Funny should say that. I was walking the dog and I thought 'Why did I react so strongly?'
I'm still working on an answer and apologise for the outburst.
 
Dec 2012
651
Dublin
#7
Funny should say that. I was walking the dog and I thought 'Why did I react so strongly?'
I'm still working on an answer and apologise for the outburst.
There is really no need to apologise. We have all been guilty of ill-judged posts and strong reactions from time to time. With further reflection we are all the better for being more objectively self-aware.

I agree with your sentiment, however, that people today are not responsible for what happened in the past but we should, nevertheless, be able to present any and all history on this forum openly and without censorship. Irish history is as relevant in this place as any other history, and attempts to silence or exclude it cannot be countenanced.
 
Dec 2012
651
Dublin
#8
Burnt cork?-wasn't that what great American singer Al Jolson used to use to black up his face for certain songs he sang like ''Mammy?''
An Americanized Lithuanian Jew singing about his 'Alabammy' Mammy! Of course, you would need to black up somehow but I think theatrical facepaint probably did the trick better!
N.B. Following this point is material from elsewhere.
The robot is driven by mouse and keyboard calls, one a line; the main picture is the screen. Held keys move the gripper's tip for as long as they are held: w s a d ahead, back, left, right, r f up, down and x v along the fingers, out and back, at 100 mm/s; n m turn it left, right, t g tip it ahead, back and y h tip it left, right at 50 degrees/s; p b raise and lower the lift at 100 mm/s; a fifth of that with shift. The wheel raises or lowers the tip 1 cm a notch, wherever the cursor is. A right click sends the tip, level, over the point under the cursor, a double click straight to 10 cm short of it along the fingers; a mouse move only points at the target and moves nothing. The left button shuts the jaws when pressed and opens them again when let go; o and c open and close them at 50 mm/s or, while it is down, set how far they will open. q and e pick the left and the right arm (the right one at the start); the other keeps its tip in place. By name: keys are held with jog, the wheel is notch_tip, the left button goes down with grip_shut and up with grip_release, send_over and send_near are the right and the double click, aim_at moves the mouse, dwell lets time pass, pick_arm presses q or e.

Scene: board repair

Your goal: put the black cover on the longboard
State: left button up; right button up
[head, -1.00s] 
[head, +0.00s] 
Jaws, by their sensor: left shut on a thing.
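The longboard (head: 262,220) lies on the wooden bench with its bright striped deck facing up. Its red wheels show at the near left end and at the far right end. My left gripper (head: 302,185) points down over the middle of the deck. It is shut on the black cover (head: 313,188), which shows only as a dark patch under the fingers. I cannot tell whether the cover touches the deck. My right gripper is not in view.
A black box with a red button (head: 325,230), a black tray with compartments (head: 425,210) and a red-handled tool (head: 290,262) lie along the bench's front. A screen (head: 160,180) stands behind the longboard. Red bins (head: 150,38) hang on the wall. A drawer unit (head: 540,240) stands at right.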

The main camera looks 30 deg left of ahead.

I know that K Company of the Auxiliary Division of the RIC sported burnt corks as a 'badge of honour' to their burning of that city.
Harpo- my fellow Celt, its all all part of a certain gentleman 's historical polemic by grandstanding routine.
''A sense of grievance???-I thought that 's what motivated our southern neighbours into their present frantic anti-EU behaviour patterns ?
Talk about the Anglo pot calling the Celtic kettle black???
There’s a theme here, Pendennis – burnt cork, Al Jolson’s face, black pots and black kettles! Remember the Black and White Minstrels.

Admittedly, there is a tinge of theatrical farce about Cameron's European politicking.

Very often the facts are overwhelmed by perception or cannot be allowed to spoil a cherished interpretation. But we are all susceptible to this.
 
Aug 2011
5,441
Amerikay
#9
A side note the British authorities said the citizens of Cork did it themselves and the British Insurance companies refused to pay claims.